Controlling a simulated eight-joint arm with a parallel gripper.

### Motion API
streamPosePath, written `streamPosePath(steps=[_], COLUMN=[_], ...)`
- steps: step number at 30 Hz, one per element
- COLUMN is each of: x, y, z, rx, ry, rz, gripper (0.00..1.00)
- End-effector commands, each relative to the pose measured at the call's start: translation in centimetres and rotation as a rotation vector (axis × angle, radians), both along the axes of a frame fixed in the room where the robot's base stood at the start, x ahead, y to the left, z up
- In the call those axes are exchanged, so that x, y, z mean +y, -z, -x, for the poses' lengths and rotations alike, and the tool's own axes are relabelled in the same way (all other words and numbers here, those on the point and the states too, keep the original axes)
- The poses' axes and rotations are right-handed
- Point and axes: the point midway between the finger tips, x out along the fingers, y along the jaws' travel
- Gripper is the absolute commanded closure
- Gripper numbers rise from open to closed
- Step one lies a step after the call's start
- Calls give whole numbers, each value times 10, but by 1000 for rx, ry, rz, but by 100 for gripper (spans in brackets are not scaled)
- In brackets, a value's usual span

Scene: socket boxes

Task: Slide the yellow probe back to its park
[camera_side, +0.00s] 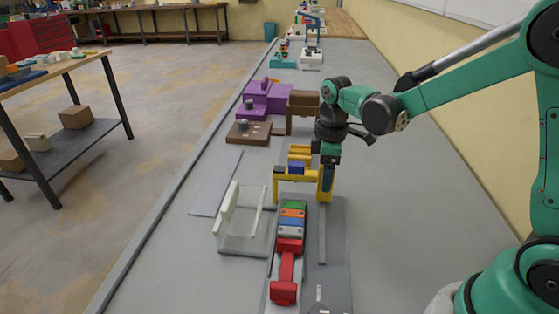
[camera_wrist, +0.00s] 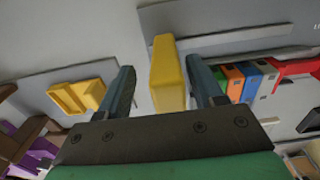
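The yellow probe (camera_wrist: 168,75) shows in the wrist view as an upright-looking yellow block between my two fingers. My gripper (camera_wrist: 161,68) is open around it, with a gap showing on the left and a narrower one on the right. In the side view my gripper (camera_side: 328,162) points down at a yellow upright (camera_side: 325,188), at the right end of a yellow frame (camera_side: 292,177). The lower end of the probe and any park marking cannot be made out.
In front stands a grey base with green, orange and blue blocks (camera_side: 291,213) and a red handle (camera_side: 287,268). A whitish clear frame (camera_side: 240,220) stands left of it. Purple boxes (camera_side: 265,97) and a brown block (camera_side: 303,103) stand behind. The bench is clear on the right.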

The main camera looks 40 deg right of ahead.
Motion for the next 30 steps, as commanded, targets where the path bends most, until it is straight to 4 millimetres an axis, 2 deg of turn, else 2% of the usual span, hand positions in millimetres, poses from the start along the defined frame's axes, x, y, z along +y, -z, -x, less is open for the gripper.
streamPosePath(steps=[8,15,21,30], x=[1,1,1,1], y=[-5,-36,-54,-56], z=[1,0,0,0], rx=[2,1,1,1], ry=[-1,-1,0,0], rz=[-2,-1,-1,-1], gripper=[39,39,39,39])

====================

__EXERCISE GOAL__.
Extract the lines above, from the first one through the one containing "- COLUMN is", and return only those, unchanged.

__RESPONSE TO THE EXERCISE__.
Controlling a simulated eight-joint arm with a parallel gripper.

### Motion API
streamPosePath, written `streamPosePath(steps=[_], COLUMN=[_], ...)`
- steps: step number at 30 Hz, one per element
- COLUMN is each of: x, y, z, rx, ry, rz, gripper (0.00..1.00)

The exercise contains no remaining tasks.